Rüthemann’s works are frequently made in situ, directly responding to
the environment they will be shown in and lasting no longer than the
duration of their exhibition. Each is the embodiment of a single act
whose forthrightness combines elegance with absurdity. Despite their
strict formalism and structural experimentation the nature of his
inquiry is philosophical, its results poetic. Past works include
skylights reconfigured to form a giant X formation running from ceiling
to floor (X, 2009, Kunsthaus Glarus); a segment of a gallery’s parquet
floor lifted and laid next to the hole it had left to form two side by
side arrows, pointing to something made out of nothing (Untitled, 2009);
and crosses drawn in cement across each of a gallery’s walls at
Kunstmuseum Basel, (Untitled, 2010) — the ragged unevenness of the
action contrasting with the conceptual purity of the gesture, whilst
simultaneously damaging and drawing attention to the museum’s
architecture.
Target as Frontside takes its title from a text by the electronic music
composer and theorist Dick Raaijmakers, whose scientific yet poetic
thought experiments profoundly influence Rüthemann’s work. The phrase
comes from Raaijmakers 1984 work METHOD and summarises an attempt to
understand the way in which humans interact with the world through their
use of tools, arriving at the conclusion that the person who ‘moves’ a
thing or thought toward a ‘target’ can only ever see it from its
frontside, for ‘… it will turn with him and follow him constantly with
its frontside: like a lion following the hunter with his head.’ The
works at RaebervonStenglin explore this relationship between movement
and agency, allowing simple actions to invoke narratives of dissolution
and decay thus testifying to the transience of all things. Two ‘sheets’
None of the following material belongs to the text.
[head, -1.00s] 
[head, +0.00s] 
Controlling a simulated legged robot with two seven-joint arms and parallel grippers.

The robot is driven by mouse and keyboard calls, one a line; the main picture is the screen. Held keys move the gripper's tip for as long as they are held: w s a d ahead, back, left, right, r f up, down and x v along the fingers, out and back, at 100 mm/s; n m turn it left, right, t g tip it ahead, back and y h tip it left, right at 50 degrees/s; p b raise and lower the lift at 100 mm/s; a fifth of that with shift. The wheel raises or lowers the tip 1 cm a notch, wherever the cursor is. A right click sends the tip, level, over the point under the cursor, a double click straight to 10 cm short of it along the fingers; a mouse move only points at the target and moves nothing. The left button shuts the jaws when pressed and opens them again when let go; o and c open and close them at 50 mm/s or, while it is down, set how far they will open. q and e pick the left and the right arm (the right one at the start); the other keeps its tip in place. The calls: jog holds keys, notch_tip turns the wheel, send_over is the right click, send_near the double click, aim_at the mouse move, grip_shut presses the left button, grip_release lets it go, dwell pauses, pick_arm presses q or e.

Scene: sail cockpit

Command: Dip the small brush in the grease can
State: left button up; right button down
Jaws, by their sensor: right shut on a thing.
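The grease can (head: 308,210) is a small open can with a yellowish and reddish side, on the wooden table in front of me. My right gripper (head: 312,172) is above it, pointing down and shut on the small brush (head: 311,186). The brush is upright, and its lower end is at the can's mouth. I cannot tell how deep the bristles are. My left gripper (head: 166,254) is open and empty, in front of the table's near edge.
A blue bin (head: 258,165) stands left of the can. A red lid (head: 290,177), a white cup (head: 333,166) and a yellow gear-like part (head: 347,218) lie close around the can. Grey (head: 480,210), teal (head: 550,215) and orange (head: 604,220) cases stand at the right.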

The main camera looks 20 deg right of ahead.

of white cement will lie on top of each other in the front room of the
gallery, their exact dimensions relaxed into a soft formation due to the
ways in which they have been released from their casts. In the back
gallery another work will present approximately 180 fluorescent bulbs
affixed to a wall and then smashed, forming an incandescent monument to
fragility. Through their use of individual components to create injured
shapes, such works convey the delicacy of relationships, sublimating
functionality into feeling.
Kilian Rüthemann was born in St. Gallen in 1979. He studied stone
sculpting at Zuzwil, St. Gallen (1997–2001) and Fine Arts and Media Art
at Academy of Art and Design, Basel (2002–2005). His solo exhibitions
include Walking Distance, Künstlerhaus Bremen (2010); Attacca, Manor
Kunstpreis Basel, Museum fur Gegenwartskunst Basel (2010); Double Rich,
Instituto Svizzero di Roma (2009); and Sooner Rather than Later,
Kunsthaus Glarus (2009). His numerous group exhibitions include
Displaced Fracures, Migros Museum für Gegenwartskunst, Zürich (2010); 5.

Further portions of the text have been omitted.